Eastern Kentucky middle school students demonstrated their entrepreneurial and creative abilities during the 2019 Regional Entrepreneurial Competition held in Knott County showing their potential to help grow the economy.
Overall this competition gave 540 middle school students, from seven schools, eight districts, and five counties an opportunity to gain real-life business skills and applicable entrepreneurial knowledge. They created in the process, 165 businesses ranging from a wide variety of product offerings in both goods and services.
Morehead State University School of Business and students from a BBA 350 (Entrepreneurship and Innovation) class, and Dr. Janet Ratliff, along with Andrew Castle from the Kentucky Valley Educational Cooperative (KVEC), all helped in the coordination of “Building Entrepreneurial Capacity for the Future” and the competition. Faculty, staff and 34 students from Morehead State University (MSU) then judged their businesses.
Thirty-nine teams of students showcased a wide range of entrepreneurial projects supported with business plans at the Knott Sportsplex. Students had previously competed at their middle schools and the winners advanced to this regional competition. The students in attendance set up a display, prototype and business plan to adequately present their business (be it a good or service) to be judged.
Teachers that served as coaches for the middle school teams attended a one-day training given by Dr. Ratliff, the Associate Professor of Entrepreneurship and Smith Endowed Chair of Entrepreneurship at MSU. The teachers received a complete set of materials that they were free to use in their classes covering entrepreneurship education at the middle school level.
The KVEC Entrepreneurial program helps teachers introduce their students to entrepreneurship at the middle school level. The students create business plans and example products or services and then enter them into a school-level competition. The winners are then eligible to compete at the regional level at the KVEC Entrepreneurial fair.
“This is an invaluable experience for students as it walks them through the thought-process of creating and establishing a business,” says Andrew Castle the Student Lead at KVEC.

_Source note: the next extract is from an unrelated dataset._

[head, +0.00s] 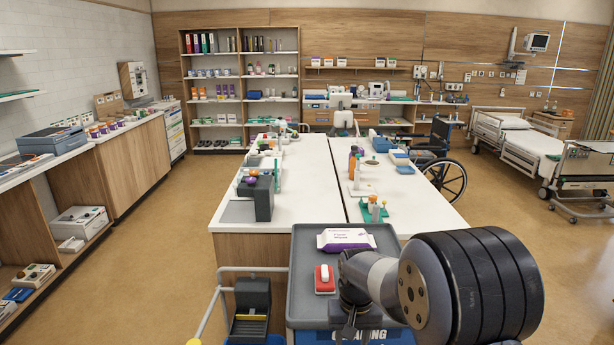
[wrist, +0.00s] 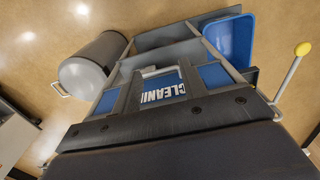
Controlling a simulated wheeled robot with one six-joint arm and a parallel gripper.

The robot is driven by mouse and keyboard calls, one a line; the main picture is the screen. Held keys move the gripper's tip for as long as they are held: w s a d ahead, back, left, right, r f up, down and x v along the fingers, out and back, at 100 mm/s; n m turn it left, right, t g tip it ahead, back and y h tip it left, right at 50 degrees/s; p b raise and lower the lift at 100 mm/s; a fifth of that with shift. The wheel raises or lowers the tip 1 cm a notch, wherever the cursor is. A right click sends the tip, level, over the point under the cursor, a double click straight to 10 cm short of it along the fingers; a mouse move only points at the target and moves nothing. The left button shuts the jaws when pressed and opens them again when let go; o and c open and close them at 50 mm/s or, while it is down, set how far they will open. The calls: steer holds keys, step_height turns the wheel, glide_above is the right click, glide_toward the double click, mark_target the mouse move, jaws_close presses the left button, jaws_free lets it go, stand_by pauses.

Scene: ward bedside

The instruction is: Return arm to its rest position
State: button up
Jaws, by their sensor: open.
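My arm reaches in from the lower right of the head view, over the front of a grey cart tray (head: 305,262). My gripper (head: 348,328) is at its end, small and dark, pointing down near the tray's front edge. It is open, and I see nothing held in it. The fingers are partly hidden by dark arm parts and do not show clearly in the wrist view. The wrist view looks down on the cart, with a blue panel lettered "CLEANI" (wrist: 165,88).
On the tray lie a white-and-purple wipes pack (head: 345,239) and a red-and-white item (head: 324,280), close to my gripper. A long white table (head: 310,180) with several items stands beyond. The wrist view shows a blue bin (wrist: 230,40) and a grey cylindrical can (wrist: 92,65).

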“Entrepreneurism is the key to the future of our region and these students, and their teachers are on the front lines of this potential,” states Ratliff. “This is the perfect age for students to explore career opportunities and entrepreneurism as an option. This is the time they have an appetite for occupations. They know they have the option to work for someone in the career field they chose or create their own jobs.”

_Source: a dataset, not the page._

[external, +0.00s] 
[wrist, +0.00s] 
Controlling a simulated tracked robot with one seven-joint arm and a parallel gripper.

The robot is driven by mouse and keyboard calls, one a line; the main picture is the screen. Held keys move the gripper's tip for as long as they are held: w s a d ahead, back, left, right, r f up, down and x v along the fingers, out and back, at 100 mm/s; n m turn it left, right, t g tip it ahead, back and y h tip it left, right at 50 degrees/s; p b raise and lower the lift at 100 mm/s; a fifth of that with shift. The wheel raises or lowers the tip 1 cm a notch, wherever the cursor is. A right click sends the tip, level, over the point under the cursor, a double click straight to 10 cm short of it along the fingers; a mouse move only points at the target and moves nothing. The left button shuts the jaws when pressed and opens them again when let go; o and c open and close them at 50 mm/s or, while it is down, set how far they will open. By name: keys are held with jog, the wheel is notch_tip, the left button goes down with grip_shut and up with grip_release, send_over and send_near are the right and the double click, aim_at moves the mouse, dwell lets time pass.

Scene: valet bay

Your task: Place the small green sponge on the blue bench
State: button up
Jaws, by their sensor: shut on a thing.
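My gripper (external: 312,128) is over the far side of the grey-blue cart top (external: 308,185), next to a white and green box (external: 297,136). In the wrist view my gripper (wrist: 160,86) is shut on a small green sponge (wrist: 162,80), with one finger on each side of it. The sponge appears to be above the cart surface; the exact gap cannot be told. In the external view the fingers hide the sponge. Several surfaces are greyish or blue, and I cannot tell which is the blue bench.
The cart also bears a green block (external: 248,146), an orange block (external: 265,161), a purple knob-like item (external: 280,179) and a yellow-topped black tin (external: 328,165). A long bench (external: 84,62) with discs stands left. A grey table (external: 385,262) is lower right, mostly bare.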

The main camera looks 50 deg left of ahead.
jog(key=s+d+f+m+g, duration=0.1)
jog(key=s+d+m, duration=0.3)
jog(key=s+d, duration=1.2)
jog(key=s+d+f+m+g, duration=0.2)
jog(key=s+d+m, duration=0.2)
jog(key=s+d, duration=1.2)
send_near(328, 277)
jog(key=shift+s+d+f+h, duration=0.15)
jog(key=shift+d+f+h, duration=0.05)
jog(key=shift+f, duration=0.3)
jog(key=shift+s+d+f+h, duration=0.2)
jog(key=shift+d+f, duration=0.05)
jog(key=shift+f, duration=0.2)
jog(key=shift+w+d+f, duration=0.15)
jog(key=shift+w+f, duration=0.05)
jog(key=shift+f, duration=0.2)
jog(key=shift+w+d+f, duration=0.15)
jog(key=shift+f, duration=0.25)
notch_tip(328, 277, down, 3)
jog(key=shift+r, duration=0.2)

Sixth graders at Jackson Independent created their “Teacher’s Petz” project after seeing how hard their teachers Work. “Our teachers are so busy that it is difficult for them to clean their classrooms without spending much time after class ends so we thought we would help them while generating revenue,” explains six-grader Chloey Hayes.
Hayes, Natalie Combs, Karigan Turner, and Sami Noble created their own cleaning supplies and contracted to clean the rooms. Like many of the other teams, they donated the proceeds to worthy causes. Natalie said they are giving the money to help the Amazon Forest. The gave funs last year to the 911 Fund.
The eighth-grade team called “Outdoor Superstore” from Paintsville created fishing supplies to sale including bobbers, lures and minnow traps. Bryce McDonald said that his team enjoyed the outdoors and know the needs of anglers. His father Tim McDonald is a professional fisherman on the Fishing League Worldwide. The other team members are Ethan Elliot and Caron Holbrook.
“We love America and we love pretzels,” Millard eighth-grader John Jones states about their project “Patriotic Pretzels.” The Pike County team sold 500 pretzels at $1 each and is donating to the Shriners. The team dipped the pretzels in white chocolate covered in red, white and blue sprinkles. The other team members are Marcus Damron, Brayden Salyers, and Nathan Keene.
Three seventh-graders at Millard created the “Sensory Shop” as a tool to help learning differenced students. They are using the funds they raised making slime materials to expand their sensory portal as a learning tool. “Students learn differently and may have special challenges which require different learning and using special vison and touch material helps,” explains Abby Hopkins. The other team members are Alyssa Bentley and Jacob Newman.
KVEC provided $2,000 in funding per district to implement their projects. The Booth Entrepreneurship Center at Morehead State University provided all materials, curriculum, and training for teachers and provided cash awards to all student winners.